Date: February 08, 2007 06:45 pm Title: AC/DC
Ok, what deity do I need to pray to or light a candle for to make corporate transfer Karen out of Scranton? Please tell me and I will do it!!!
And I love Angry!Pam. I feel the same way.
Author's Response: You and me both. Thanks for the review!
Date: February 08, 2007 03:08 pm Title: Blowing a Fuse
I can totally see Pam losing it just like this - her hurt and anger and frustration really came through. Great job.
Author's Response: Thanks!
Date: February 08, 2007 02:32 pm Title: AC/DC
I really like that Jim caved first. I can't wait until they finally start talking again. I think it is realistic, i could definitly see one of them letting something slip and then just avoiding the issue.
Author's Response: Exactly! Hence my love for donuts and jumper cables.
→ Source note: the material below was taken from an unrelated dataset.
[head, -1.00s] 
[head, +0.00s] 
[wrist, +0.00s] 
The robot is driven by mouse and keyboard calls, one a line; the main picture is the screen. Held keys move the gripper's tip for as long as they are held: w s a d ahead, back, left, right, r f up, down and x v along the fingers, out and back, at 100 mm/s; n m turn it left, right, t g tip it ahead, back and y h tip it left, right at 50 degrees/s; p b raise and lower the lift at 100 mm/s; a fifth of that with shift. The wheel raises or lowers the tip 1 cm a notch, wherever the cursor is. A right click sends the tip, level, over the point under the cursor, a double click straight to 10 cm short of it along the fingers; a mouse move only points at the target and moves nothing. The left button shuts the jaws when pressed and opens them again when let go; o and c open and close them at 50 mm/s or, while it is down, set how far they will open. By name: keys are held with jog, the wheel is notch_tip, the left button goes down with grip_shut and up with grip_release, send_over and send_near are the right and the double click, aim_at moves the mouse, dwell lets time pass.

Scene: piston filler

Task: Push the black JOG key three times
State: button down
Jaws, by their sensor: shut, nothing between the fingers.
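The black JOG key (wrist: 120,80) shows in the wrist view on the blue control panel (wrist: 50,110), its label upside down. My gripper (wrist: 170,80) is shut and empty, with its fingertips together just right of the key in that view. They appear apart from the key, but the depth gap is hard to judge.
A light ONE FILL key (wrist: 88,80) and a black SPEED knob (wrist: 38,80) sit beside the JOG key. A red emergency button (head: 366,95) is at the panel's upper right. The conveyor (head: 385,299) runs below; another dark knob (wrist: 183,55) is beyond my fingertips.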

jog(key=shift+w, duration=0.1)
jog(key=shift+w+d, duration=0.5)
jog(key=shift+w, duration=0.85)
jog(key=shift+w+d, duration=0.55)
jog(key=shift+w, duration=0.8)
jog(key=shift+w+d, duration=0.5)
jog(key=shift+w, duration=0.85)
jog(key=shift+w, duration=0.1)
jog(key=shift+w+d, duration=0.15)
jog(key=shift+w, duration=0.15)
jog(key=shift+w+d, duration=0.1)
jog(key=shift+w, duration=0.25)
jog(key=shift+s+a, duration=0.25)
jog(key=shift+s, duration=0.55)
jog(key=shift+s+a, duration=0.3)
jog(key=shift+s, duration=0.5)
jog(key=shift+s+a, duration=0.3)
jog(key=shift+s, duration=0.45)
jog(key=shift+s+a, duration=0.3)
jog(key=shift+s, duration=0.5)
Thanks for the review!
Date: February 08, 2007 11:19 am Title: AC/DC
oooh this is really good, I'm excited to see what happens next!
I just thought you'd want to know that there are HTML tags that didnt code in the first paragraph... :)
Author's Response: Ick, there are. Thanks for the head's up.
Date: February 08, 2007 08:28 am Title: AC/DC
OK, I'm probably evil, but I just love the moment where Jim is trying to be jokey and friendly with both of his women, and neither of them want to be hedged bet and they're both too mad to talk to him. Very nice.
Author's Response: Thanks! And yeah, I felt a little evil writing it too.
Date: February 07, 2007 09:01 am Title: Blowing a Fuse
AUGH! i need more than that. it's too good! what an auspicious start. i fully look forward to more!
Author's Response: Ask and you shall receive. Ch. 2 is now up. Thanks!
Date: February 05, 2007 11:25 pm Title: Blowing a Fuse
Wow Hell hath no fury like a woman scored lol I love this story I hope you make it into a series!
Author's Response: Oh, a woman scorned is always a bad woman to cross. Not that I would know anything about that...
Date: February 05, 2007 11:25 pm Title: Blowing a Fuse
Wow Hell hath no fury like a woman scored lol I love this story I hope you make it into a series!